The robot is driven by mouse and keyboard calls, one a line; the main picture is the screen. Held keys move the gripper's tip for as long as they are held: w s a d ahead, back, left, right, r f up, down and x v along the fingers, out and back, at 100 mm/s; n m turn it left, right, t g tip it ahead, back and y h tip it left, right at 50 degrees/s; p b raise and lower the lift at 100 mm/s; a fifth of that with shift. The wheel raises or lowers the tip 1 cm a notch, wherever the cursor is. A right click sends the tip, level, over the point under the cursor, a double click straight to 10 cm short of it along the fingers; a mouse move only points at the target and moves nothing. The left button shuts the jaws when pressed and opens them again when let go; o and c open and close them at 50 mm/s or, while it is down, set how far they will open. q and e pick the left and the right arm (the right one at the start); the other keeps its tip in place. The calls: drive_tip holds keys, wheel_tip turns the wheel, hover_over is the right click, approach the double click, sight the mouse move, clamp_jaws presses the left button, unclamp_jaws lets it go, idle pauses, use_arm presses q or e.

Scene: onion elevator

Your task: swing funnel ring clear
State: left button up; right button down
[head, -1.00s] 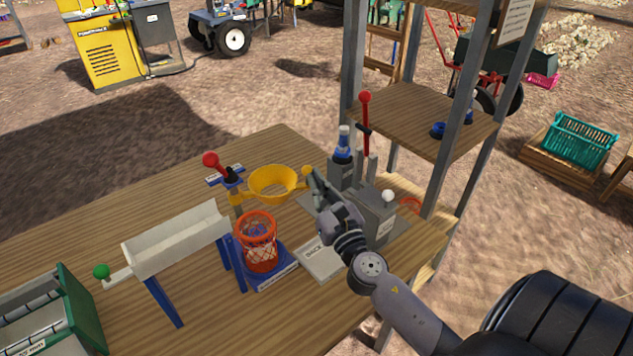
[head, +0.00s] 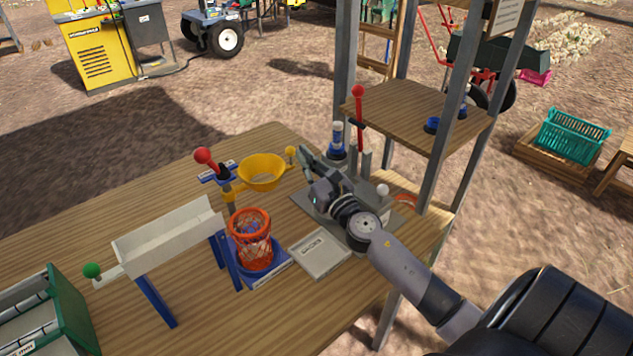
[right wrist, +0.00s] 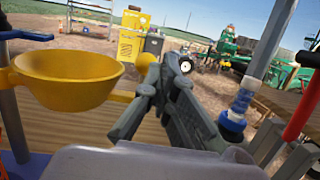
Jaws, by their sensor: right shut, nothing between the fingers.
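The yellow funnel ring (head: 262,173) is a bowl-shaped piece on a swing arm beside a post with a red knob (head: 206,156). It has a small yellow knob (head: 291,151) on its right side. The orange basket with netting (head: 250,240) stands in front of it on a blue base; the ring is behind the basket's mouth. My right gripper (head: 306,158) is shut and empty, just right of the yellow knob. In the right wrist view, the funnel ring (right wrist: 68,78) is at left and my right gripper (right wrist: 135,105) is close to its knob. My left gripper is not in view.
A white trough (head: 170,235) with a green knob stands at left. A grey plate (head: 320,252) lies right of the basket. A blue-and-white bottle-like part (head: 337,140) and a red-knobbed lever (head: 359,115) stand behind my right gripper, near the wooden shelf (head: 420,112).

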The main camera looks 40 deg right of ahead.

— What this task involves —
Would you reproduce the lines above, from the very first through the line containing "[right wrist, +0.00s]", exactly and without the pictures?

— Result below —
The robot is driven by mouse and keyboard calls, one a line; the main picture is the screen. Held keys move the gripper's tip for as long as they are held: w s a d ahead, back, left, right, r f up, down and x v along the fingers, out and back, at 100 mm/s; n m turn it left, right, t g tip it ahead, back and y h tip it left, right at 50 degrees/s; p b raise and lower the lift at 100 mm/s; a fifth of that with shift. The wheel raises or lowers the tip 1 cm a notch, wherever the cursor is. A right click sends the tip, level, over the point under the cursor, a double click straight to 10 cm short of it along the fingers; a mouse move only points at the target and moves nothing. The left button shuts the jaws when pressed and opens them again when let go; o and c open and close them at 50 mm/s or, while it is down, set how far they will open. q and e pick the left and the right arm (the right one at the start); the other keeps its tip in place. The calls: drive_tip holds keys, wheel_tip turns the wheel, hover_over is the right click, approach the double click, sight the mouse move, clamp_jaws presses the left button, unclamp_jaws lets it go, idle pauses, use_arm presses q or e.

Scene: onion elevator

Your task: swing funnel ring clear
State: left button up; right button down
[head, -1.00s] 
[head, +0.00s] 
[right wrist, +0.00s] 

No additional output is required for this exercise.